Untuk mengatasi hal tersebut, salah satu metode pengendalian kualitas yang dapat
digunakan dalam pengurangan waste adalah dengan melakukan pendekatan Lean Six
Sigma. Pendekatan Lean bertujuan untuk menghilangkan pemborosan, memperlancar
aliran material, produk dan informasi serta peningkatan terus-menerus. Sedangkan
pendekatan Six Sigma untuk mengurangi variasi proses, pengendalian proses dan
peningkatan terus- menerus. Integrasi antara Lean dan Six Sigma akan meningkatkan
kinerja melalui peningkatan kecepatan dan akurasi (Gazperz, 2006).
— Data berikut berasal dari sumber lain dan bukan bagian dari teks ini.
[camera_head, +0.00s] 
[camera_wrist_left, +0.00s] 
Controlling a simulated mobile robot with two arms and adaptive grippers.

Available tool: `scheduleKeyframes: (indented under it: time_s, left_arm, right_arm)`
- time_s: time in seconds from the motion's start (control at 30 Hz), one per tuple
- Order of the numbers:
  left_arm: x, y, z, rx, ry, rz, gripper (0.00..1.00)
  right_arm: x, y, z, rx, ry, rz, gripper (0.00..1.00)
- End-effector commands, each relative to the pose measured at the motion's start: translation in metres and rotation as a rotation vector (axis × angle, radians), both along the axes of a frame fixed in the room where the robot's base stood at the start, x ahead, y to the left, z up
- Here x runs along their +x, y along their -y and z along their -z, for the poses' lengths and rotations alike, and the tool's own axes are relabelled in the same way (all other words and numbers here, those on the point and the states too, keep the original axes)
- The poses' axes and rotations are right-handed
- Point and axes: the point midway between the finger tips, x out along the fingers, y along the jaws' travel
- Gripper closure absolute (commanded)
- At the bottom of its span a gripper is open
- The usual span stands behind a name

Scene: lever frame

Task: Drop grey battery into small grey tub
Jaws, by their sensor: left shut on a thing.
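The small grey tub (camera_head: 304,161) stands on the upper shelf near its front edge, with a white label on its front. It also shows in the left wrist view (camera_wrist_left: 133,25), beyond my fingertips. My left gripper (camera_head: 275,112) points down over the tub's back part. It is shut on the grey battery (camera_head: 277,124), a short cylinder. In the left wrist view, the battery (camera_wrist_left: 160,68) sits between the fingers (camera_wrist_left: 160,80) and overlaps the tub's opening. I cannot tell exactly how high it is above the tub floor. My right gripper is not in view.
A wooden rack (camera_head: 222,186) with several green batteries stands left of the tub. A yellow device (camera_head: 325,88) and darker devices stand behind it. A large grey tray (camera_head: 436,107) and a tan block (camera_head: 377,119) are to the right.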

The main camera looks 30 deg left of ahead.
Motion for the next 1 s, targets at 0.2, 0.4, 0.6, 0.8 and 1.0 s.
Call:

Selanjutnya integrasi pendekatan Lean dan Six Sigma akan dikombinasikan dengan
metode FMEA yang dapat digunakan untuk menganalisa potensi kesalahan/kegagalan
dalam sistem. Potensi-potensi yang teridentifikasi tersebut akan diklasifikasikan
menurut besarnya potensi kegagalan dan efeknya terhadap proses. Setelah didapatkan
akar permasalahan dan prioritas perbaikan dari FMEA selanjutnya dilakukan
improvement dengan memberikan beberapa alternatif solusi. Alternatif solusi yang
dipilih nantinya akan didasarkan pada cost of poor quality yang merupakan internal
failure dan bobot performansi yang didasarkan pada pendapat pihak produksi pada
Departemen Finishing. Alternatif solusi tersebut dipilih melalui pendekatan value based
management. Dengan adanya penelitian ini diharapkan terjadi peningkatan
4
produktivitas dengan pengurangan waste yang dapat berdampak pada pengurangan cost
of poor quality pada Departemen Finishing.
1.2 Identifikasi Masalah
Dari latar belakang di atas, dapat diidentifikasi masalah sebagai berikut:
1. Teridentifikasi pemborosan (waste) seperti defect dan inappropriate processing
pada proses produksi kain jenis Ekspor Kelas A.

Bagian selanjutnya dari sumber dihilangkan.